A case cited by appellees which is in point is Town of East Hartford v. The American National Bank, 49 *708Conn. 539. There a town treasurer made notes as treasurer without authority of the town, which were discounted by the bank and the proceeds placed to his credit as treasurer. The bank afterwards received his checks as treasurer in payment of the notes. He became a defaulter for the amount drawn by him to pay the notes. Although in that case the bank acted in good faith, supposing that he had authority to make the notes, and the proceeds were used for the town’s benefit, it was held that the bank was charged as a matter of' law with notice that he had ño power to execute the notes or to pay them, that they were to be treated as his individual notes, and that the bank had no right to retain the money against the demand of the town.

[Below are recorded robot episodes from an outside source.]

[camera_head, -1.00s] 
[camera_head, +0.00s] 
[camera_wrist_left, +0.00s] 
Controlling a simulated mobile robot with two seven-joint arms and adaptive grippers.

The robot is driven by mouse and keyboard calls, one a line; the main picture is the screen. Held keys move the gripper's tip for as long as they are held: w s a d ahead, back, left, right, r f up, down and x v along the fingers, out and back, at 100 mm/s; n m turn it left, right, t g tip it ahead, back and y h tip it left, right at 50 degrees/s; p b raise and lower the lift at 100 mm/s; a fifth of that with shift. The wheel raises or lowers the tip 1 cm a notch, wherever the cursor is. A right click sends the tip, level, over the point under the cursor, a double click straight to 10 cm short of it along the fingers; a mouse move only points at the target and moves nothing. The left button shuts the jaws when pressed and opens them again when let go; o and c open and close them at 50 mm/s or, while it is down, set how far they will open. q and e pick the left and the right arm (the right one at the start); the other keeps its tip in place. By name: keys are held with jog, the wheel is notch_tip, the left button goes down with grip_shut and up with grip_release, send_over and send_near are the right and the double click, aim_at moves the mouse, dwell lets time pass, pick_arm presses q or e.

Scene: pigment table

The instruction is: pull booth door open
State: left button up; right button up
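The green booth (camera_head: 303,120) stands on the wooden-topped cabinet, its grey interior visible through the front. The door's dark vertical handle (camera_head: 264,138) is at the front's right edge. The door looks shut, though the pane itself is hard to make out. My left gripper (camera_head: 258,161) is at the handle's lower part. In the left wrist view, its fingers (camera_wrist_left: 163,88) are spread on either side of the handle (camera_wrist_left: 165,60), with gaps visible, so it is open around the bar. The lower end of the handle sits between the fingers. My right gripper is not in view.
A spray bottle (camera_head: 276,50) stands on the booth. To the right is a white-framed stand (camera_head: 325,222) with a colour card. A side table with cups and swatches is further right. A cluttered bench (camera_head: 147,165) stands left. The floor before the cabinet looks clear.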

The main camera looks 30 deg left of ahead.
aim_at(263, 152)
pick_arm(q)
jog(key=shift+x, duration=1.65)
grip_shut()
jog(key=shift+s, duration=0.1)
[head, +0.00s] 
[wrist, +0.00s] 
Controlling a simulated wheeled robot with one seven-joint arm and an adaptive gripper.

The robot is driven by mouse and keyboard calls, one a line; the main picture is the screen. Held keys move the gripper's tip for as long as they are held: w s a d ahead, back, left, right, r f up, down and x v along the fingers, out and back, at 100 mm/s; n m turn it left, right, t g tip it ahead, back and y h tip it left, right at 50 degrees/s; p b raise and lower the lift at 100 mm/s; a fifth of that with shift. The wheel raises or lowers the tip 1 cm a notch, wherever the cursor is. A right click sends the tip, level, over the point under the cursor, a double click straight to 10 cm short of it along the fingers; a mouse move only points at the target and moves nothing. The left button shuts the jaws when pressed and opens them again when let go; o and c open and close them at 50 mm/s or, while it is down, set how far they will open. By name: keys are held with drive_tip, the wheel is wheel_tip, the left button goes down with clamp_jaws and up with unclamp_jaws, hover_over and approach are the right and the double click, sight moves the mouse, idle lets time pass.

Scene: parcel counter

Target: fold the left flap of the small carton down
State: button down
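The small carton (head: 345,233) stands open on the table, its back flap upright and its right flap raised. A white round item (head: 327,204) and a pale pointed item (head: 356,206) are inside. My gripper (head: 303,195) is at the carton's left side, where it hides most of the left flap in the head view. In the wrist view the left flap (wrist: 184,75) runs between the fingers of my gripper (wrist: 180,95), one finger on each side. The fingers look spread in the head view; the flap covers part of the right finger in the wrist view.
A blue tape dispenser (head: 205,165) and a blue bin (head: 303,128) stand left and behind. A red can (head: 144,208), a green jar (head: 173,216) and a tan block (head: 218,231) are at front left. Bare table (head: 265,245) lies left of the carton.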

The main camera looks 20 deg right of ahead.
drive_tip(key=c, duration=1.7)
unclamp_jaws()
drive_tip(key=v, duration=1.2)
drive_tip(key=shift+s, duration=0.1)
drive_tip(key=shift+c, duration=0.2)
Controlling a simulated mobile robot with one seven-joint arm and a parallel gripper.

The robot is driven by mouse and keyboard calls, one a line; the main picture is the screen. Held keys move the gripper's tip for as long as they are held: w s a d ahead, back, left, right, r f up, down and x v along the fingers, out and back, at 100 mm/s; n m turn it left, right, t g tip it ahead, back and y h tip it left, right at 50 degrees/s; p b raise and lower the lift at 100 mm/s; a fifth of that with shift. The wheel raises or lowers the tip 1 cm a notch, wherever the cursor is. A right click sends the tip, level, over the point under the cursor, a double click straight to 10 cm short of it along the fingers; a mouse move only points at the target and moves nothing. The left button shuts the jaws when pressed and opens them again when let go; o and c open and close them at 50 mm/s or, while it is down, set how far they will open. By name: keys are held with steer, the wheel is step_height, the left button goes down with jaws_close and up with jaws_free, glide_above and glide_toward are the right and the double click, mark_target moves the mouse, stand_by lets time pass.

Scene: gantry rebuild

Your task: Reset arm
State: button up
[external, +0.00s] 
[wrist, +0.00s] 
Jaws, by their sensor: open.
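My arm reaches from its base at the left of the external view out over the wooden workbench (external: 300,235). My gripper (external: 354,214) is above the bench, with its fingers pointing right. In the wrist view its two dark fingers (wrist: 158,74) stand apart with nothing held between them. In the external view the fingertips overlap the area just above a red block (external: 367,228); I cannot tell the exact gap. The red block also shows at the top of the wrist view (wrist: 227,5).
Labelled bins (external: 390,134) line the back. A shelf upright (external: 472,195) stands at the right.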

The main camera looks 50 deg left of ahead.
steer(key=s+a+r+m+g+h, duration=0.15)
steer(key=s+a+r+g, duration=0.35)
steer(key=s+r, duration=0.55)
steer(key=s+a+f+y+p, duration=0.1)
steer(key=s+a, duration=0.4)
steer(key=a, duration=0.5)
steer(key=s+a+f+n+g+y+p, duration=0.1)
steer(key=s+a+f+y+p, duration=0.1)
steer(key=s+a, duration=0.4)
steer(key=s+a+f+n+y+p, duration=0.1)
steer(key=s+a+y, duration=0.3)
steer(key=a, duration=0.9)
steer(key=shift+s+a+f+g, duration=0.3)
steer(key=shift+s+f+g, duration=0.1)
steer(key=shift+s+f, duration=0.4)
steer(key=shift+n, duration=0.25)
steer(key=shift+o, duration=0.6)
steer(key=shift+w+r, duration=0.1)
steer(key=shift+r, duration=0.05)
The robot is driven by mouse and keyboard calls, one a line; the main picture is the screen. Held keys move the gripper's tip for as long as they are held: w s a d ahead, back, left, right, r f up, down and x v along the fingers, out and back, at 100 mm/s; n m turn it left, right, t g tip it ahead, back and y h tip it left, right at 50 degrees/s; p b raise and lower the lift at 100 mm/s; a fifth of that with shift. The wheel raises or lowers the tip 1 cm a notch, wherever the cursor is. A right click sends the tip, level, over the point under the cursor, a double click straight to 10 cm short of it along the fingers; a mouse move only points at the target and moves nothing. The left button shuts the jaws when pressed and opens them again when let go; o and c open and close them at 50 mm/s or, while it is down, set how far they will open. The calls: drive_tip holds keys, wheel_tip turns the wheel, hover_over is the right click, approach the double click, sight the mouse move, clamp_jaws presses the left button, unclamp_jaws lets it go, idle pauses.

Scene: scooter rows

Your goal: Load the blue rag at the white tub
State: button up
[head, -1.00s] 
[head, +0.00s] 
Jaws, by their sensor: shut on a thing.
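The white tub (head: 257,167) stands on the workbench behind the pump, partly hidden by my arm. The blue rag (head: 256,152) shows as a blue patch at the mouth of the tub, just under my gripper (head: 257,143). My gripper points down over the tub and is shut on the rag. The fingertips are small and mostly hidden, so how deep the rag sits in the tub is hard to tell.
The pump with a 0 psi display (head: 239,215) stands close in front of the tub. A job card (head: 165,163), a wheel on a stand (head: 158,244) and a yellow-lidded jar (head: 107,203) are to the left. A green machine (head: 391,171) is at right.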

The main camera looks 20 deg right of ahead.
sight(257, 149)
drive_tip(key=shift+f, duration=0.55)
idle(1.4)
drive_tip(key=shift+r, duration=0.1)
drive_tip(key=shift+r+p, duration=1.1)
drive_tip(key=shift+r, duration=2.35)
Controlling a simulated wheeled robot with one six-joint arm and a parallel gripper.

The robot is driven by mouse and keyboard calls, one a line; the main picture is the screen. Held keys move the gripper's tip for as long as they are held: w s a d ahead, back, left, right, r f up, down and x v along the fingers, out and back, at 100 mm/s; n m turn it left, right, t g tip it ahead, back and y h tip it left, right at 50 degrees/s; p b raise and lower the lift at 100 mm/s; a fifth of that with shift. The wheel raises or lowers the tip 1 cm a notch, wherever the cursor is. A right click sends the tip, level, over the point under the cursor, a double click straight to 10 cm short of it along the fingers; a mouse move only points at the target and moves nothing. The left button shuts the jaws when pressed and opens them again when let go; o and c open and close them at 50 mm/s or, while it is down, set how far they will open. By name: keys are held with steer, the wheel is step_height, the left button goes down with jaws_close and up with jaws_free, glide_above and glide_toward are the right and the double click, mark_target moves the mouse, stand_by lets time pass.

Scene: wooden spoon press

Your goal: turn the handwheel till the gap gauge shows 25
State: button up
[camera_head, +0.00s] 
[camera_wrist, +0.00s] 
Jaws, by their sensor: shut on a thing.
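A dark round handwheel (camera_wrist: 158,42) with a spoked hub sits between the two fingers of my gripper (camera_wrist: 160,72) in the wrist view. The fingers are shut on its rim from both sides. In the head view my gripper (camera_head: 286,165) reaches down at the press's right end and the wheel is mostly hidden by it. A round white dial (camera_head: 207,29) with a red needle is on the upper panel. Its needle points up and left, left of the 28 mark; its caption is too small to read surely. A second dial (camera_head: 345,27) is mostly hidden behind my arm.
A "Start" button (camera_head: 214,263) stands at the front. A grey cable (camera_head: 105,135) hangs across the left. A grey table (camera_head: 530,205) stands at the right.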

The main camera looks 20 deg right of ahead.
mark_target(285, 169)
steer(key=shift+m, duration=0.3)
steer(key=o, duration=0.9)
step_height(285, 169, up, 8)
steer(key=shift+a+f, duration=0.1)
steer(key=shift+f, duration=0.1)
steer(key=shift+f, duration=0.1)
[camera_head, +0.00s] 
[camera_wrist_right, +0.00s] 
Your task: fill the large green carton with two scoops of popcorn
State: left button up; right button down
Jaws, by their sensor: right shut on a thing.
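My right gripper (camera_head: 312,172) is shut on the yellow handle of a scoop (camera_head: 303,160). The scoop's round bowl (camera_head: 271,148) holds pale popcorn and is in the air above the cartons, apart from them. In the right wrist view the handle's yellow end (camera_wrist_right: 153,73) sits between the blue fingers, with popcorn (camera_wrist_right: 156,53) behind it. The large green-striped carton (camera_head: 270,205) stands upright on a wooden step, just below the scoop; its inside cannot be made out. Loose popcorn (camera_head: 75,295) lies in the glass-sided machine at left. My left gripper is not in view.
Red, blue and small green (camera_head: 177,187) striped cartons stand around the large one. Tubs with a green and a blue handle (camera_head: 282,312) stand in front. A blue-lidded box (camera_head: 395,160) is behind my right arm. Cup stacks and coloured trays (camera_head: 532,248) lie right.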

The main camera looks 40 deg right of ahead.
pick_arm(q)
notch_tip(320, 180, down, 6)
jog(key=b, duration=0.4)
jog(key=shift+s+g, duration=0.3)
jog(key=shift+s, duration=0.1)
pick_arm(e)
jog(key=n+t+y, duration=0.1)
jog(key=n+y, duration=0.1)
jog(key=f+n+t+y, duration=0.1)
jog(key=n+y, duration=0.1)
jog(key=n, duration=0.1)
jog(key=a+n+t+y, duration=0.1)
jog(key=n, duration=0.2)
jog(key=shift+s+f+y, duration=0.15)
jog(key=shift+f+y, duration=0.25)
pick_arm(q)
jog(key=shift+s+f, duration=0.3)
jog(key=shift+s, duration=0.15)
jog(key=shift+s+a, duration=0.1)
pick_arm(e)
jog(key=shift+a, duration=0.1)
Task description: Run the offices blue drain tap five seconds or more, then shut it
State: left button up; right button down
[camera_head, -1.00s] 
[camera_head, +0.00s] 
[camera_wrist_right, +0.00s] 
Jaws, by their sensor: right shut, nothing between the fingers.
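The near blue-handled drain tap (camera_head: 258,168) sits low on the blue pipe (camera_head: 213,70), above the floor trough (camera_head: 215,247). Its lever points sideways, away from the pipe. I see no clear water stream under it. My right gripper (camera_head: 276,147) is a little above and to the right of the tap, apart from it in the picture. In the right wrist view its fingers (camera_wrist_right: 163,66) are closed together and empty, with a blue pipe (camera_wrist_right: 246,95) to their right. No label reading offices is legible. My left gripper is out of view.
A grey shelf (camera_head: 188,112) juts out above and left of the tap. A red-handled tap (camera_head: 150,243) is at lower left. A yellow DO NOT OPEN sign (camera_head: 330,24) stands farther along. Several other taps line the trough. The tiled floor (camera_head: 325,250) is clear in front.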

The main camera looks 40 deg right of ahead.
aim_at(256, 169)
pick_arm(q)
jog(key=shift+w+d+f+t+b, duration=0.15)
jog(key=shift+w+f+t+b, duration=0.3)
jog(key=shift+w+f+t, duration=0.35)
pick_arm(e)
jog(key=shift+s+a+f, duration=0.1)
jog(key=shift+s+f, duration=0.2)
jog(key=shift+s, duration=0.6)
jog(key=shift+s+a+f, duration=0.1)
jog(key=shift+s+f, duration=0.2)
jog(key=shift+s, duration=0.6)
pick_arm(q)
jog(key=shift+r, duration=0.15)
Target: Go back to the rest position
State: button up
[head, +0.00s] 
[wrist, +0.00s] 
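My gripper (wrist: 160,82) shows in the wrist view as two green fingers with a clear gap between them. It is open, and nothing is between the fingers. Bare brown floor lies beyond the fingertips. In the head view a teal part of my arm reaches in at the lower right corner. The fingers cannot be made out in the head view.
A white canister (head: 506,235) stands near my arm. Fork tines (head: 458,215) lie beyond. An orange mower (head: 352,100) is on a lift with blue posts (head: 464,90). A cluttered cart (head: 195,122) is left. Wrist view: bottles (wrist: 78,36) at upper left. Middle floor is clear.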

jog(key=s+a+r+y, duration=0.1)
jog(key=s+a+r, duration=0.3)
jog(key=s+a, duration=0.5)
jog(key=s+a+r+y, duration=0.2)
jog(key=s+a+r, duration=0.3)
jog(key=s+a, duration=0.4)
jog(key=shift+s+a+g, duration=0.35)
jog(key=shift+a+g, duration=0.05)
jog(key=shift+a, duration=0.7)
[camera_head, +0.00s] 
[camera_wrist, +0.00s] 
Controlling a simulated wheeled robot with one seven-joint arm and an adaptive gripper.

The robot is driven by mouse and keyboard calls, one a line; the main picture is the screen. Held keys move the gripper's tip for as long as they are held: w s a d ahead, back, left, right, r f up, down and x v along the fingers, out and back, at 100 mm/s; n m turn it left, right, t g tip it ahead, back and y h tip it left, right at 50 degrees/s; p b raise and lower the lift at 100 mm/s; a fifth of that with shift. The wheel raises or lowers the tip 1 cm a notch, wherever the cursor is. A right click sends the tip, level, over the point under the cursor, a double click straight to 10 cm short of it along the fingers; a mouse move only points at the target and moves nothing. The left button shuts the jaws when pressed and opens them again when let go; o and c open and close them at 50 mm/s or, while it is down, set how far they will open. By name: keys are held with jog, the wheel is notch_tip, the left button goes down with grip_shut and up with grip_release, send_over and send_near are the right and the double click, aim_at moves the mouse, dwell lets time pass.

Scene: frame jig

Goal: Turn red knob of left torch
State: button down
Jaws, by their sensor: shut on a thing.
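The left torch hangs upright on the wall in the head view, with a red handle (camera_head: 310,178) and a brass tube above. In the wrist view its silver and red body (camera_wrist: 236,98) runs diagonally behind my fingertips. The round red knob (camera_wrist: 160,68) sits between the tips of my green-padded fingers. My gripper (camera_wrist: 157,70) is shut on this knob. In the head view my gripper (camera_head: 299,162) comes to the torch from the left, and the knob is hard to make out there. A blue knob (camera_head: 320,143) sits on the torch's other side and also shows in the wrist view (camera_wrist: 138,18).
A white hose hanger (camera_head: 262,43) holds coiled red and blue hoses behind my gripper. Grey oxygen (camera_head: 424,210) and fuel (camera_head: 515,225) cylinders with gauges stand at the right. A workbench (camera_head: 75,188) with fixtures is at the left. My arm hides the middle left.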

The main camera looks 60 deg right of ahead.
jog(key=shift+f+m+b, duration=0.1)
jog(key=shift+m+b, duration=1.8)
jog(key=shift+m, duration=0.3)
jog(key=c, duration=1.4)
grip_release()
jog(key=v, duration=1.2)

Whatever the arrangement was by which the bank surrendered to Sarbach the notes left with it as collateral security for the loan of the overdraft, it can not be said that the grand lodge seeks by this suit to rescind an agreement made in its behalf by its agent and at the same time retain the fruits thereof. The bank loaned the overdraft not for the benefit of Sarbach’s principal but for the purpose of enabling Sarbach to conceal from his principal the defalcation. It said to the grand lodge, “We have on deposit to your credit the full amount of this certificate.” The grand lodge, believing the representation, continued the unfaithful steward in office. The bank’s participation in the fraud did not stop there; it entered into a secret arrangement with the defaulter by which the bank’s liability for the shortage would not be shown upon its books and it surrendered the collateral which it held as security for the loan. When it attempted to repay to itself the individual debt which Sarbach owed, out of funds which it is forever estopped to deny belonged to the grand lodge, it became liable to refund the money upon the same principle which obliged Mrs. Hixon to restore to the grand lodge the proceeds of the check *709she received in payment of Sarbach’s individual debt. The. bank knew that the money it received was a trust fund which Sarbach could not divert to his own use.

The bank’s liability in the transaction respecting the overdraft of $934.09 is governed by the same principles of law. If there were no other facts in evidence save that Sarbach overdrew his account in January, 1908; and afterwards deposited collections which balanced the overdraft, and the bank thereafter cashed other checks drawn by him which left his account again overdrawn, there would be left the single question whether the grand lodge could recover from the bank the amount of an ordinary overdraft by an agent which on its face had been paid out for the benefit of the principal. But in view of all the evidence as to the course of dealing between the bank and Sarbach we must hold that the bank is liable for the overdraft of January, 1908, which, it seems, was paid with the bank’s knowledge out of the moneys received directly from the grand secretary.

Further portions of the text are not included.